=== INFORMATION PROVIDED ===

━━━━━━

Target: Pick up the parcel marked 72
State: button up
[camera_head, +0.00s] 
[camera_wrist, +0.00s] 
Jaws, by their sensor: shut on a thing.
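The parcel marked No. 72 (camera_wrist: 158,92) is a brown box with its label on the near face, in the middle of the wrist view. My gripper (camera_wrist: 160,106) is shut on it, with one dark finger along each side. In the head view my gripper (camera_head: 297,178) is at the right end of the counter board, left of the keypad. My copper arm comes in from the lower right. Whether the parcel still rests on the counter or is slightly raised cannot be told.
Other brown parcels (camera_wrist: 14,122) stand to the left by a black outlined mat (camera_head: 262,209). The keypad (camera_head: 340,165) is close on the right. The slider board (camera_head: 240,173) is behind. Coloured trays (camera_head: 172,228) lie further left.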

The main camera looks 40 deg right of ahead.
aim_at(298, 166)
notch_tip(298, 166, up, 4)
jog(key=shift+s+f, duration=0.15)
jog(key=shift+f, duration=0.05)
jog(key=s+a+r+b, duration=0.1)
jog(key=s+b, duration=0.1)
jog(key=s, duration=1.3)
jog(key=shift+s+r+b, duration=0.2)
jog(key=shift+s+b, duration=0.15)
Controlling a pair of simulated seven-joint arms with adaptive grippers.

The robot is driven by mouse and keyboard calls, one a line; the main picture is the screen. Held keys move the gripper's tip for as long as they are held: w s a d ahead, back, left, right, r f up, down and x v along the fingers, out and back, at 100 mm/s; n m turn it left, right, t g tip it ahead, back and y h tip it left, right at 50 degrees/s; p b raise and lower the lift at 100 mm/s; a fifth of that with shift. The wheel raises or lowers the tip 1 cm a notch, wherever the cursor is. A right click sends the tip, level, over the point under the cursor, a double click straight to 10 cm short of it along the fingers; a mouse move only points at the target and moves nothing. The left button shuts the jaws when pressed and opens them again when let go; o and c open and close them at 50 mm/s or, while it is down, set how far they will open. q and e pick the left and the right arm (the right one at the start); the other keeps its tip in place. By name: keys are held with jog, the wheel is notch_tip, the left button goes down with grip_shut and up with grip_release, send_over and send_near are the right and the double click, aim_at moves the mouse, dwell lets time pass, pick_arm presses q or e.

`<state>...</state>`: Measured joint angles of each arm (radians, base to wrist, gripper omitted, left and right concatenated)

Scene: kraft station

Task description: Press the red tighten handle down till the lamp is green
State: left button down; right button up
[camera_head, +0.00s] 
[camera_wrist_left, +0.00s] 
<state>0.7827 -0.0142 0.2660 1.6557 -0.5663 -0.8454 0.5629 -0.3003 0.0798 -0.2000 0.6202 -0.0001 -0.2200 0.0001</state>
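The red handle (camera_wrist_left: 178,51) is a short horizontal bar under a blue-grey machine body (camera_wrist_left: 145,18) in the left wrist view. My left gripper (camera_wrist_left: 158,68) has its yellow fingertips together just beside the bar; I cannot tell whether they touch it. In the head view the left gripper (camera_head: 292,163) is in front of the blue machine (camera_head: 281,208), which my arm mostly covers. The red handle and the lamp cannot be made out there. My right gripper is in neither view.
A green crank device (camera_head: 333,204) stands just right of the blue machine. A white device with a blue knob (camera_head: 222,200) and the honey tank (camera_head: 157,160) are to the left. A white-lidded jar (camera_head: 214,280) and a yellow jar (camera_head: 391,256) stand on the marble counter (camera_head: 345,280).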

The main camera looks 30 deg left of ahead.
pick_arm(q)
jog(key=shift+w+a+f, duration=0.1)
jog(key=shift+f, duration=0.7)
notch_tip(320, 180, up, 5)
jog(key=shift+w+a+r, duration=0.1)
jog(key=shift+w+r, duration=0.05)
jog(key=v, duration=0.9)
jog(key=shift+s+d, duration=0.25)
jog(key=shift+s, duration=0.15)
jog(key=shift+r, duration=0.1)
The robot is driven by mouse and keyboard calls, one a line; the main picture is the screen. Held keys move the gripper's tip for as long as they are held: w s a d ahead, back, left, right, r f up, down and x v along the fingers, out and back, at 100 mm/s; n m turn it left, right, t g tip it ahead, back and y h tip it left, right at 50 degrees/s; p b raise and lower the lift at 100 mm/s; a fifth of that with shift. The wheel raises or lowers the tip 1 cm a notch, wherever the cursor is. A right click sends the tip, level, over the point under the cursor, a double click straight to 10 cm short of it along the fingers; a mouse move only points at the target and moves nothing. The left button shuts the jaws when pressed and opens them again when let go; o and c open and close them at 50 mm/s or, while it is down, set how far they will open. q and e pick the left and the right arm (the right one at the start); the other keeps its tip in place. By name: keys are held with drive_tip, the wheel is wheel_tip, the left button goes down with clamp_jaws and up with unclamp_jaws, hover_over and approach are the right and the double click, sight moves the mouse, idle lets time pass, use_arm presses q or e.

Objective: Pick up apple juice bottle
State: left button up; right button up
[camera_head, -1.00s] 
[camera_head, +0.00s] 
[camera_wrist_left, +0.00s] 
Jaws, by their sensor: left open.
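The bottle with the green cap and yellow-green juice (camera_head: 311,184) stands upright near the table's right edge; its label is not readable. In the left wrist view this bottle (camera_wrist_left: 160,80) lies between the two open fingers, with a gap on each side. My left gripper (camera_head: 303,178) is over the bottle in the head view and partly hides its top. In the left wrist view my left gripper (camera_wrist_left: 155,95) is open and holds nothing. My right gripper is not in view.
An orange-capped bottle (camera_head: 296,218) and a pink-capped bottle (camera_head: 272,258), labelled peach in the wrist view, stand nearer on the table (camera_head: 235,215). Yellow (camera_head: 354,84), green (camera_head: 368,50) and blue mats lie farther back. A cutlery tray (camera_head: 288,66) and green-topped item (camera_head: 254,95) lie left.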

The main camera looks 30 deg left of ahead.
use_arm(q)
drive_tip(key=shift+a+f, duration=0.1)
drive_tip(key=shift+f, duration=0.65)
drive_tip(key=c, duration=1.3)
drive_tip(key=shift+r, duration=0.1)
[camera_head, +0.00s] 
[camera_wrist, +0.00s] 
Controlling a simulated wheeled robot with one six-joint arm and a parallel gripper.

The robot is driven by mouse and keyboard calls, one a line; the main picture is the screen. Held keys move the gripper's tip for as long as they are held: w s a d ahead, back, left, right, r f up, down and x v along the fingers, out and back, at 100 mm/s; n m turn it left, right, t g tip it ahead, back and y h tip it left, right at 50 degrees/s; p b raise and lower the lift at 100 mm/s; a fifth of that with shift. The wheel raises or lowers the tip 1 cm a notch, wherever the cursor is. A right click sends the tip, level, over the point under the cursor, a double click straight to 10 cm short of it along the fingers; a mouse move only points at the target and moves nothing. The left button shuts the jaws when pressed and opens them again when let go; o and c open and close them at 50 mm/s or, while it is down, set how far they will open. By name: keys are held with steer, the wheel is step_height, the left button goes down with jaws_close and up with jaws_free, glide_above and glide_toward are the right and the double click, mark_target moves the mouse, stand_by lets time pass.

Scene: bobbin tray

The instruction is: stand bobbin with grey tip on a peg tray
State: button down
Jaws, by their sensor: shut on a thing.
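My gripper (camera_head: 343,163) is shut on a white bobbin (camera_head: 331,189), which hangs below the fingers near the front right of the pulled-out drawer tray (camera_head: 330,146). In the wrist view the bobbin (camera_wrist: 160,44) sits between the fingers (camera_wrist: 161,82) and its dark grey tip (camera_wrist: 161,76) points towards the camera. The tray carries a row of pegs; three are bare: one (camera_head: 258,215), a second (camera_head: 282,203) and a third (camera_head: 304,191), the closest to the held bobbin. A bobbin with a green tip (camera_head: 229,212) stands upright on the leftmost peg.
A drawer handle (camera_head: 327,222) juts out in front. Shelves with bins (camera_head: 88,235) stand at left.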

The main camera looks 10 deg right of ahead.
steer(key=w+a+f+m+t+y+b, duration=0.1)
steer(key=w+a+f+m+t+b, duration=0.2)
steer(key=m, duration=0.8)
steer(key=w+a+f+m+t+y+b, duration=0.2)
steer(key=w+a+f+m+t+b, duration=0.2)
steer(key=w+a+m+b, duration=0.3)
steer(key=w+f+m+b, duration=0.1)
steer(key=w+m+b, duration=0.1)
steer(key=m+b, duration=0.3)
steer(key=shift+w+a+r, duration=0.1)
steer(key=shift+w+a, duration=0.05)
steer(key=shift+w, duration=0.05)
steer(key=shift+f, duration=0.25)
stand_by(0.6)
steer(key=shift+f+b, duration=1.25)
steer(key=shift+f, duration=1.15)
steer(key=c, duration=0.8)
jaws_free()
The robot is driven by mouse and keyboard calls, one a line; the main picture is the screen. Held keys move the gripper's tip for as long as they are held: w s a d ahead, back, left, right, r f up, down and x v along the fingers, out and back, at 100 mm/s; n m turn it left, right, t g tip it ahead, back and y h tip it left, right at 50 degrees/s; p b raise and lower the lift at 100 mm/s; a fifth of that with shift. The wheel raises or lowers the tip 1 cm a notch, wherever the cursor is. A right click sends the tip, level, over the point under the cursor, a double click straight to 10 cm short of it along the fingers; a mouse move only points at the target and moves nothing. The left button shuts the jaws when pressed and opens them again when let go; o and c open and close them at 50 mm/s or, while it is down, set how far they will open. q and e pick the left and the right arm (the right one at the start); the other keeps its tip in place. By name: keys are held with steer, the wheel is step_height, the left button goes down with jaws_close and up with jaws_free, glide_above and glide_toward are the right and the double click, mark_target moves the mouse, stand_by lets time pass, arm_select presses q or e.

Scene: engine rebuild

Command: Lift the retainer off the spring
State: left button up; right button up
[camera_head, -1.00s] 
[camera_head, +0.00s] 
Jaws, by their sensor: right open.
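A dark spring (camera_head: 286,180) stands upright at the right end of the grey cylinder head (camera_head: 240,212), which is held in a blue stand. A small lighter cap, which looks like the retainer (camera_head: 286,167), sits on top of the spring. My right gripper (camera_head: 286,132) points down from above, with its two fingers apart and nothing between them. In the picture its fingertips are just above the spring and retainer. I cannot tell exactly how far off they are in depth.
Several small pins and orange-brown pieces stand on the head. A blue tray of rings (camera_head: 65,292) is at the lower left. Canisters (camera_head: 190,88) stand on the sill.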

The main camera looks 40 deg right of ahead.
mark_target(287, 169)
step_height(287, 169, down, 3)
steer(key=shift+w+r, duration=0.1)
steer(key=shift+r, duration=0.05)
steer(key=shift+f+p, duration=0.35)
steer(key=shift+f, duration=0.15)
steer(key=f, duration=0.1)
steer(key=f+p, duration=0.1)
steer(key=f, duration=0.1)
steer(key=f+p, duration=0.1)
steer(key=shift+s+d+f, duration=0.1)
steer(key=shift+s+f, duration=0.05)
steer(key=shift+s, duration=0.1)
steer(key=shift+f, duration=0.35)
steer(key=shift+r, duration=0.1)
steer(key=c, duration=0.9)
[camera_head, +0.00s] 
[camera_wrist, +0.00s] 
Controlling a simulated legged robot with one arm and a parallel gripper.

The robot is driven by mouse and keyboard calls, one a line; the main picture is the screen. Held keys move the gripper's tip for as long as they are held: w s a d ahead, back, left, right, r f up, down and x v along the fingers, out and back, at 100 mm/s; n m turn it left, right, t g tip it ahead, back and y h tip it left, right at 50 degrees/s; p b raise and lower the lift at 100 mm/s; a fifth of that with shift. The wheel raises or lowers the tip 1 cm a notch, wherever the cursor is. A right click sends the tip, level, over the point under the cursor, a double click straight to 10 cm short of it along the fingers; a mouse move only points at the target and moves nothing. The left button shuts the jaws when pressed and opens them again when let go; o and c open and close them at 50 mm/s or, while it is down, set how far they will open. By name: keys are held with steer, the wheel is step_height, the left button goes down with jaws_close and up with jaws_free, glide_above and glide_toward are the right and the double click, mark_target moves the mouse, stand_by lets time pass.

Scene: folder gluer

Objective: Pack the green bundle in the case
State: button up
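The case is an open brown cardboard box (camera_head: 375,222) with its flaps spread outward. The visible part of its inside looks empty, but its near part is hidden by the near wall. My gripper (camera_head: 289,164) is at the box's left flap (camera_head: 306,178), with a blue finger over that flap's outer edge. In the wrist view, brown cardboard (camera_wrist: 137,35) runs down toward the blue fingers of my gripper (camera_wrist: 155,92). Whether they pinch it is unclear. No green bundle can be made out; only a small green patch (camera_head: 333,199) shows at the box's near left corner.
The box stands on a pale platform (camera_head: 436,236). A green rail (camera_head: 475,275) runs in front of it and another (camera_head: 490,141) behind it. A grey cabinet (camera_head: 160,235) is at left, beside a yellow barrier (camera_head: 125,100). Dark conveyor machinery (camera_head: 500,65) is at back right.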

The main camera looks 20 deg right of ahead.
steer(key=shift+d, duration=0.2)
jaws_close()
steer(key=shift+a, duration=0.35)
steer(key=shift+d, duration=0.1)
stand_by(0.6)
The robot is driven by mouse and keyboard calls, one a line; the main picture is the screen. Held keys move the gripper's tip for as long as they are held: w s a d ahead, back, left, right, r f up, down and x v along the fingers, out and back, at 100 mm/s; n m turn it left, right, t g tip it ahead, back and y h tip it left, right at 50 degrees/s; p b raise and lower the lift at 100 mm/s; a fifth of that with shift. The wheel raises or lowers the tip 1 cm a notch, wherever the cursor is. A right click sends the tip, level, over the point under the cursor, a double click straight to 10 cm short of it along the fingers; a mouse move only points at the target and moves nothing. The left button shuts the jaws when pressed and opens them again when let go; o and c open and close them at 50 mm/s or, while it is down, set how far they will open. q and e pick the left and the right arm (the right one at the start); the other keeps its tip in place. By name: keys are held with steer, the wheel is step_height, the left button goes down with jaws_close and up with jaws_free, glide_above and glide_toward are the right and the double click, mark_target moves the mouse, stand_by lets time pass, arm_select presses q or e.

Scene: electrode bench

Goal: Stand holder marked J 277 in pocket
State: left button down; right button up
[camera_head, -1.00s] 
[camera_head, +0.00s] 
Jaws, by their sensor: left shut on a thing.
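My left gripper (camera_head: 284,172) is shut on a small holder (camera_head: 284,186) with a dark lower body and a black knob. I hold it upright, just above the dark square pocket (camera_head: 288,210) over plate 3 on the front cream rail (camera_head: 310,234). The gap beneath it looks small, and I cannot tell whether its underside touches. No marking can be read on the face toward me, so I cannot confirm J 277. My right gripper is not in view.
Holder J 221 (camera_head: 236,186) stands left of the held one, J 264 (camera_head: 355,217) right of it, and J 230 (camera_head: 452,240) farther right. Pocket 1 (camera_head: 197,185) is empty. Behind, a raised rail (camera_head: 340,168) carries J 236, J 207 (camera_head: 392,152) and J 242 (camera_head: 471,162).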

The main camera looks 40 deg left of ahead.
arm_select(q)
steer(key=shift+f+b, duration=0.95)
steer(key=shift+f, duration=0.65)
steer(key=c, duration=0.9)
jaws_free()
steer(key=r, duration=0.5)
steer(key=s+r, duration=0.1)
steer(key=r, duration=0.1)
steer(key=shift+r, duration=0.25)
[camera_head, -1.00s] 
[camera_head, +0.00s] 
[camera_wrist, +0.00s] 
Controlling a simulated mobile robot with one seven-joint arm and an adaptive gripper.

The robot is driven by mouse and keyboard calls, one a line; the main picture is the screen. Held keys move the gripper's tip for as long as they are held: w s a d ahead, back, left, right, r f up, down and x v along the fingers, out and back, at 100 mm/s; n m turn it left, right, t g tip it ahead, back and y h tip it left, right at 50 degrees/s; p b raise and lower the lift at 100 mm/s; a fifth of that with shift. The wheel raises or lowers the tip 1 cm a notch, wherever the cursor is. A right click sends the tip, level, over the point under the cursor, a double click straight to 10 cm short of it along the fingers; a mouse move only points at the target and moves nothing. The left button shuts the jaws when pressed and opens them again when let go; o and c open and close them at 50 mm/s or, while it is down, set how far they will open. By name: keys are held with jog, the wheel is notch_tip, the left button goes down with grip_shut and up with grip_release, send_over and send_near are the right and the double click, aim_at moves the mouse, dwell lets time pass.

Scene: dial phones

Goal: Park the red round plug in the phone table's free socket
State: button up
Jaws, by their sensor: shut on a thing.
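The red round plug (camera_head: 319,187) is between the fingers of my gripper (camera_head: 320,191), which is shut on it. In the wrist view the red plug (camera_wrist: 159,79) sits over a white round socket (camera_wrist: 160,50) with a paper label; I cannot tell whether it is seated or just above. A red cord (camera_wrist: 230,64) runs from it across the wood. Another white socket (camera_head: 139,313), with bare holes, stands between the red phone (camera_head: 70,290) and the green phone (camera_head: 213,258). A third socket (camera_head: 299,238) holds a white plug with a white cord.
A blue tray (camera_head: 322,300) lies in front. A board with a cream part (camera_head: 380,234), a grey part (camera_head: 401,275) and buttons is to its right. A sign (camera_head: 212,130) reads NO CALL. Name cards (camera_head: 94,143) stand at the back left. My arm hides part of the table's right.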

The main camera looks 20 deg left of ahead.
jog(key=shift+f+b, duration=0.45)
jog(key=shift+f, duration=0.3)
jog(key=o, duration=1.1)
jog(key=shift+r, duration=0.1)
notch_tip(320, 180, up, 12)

━━━━━━

=== OBJECTIVE ===
Return each line where "joint" shows up.

=== REPLY ===
Controlling a pair of simulated seven-joint arms with adaptive grippers.
`<state>...</state>`: Measured joint angles of each arm (radians, base to wrist, gripper omitted, left and right concatenated)
Controlling a simulated wheeled robot with one six-joint arm and a parallel gripper.
Controlling a simulated mobile robot with one seven-joint arm and an adaptive gripper.

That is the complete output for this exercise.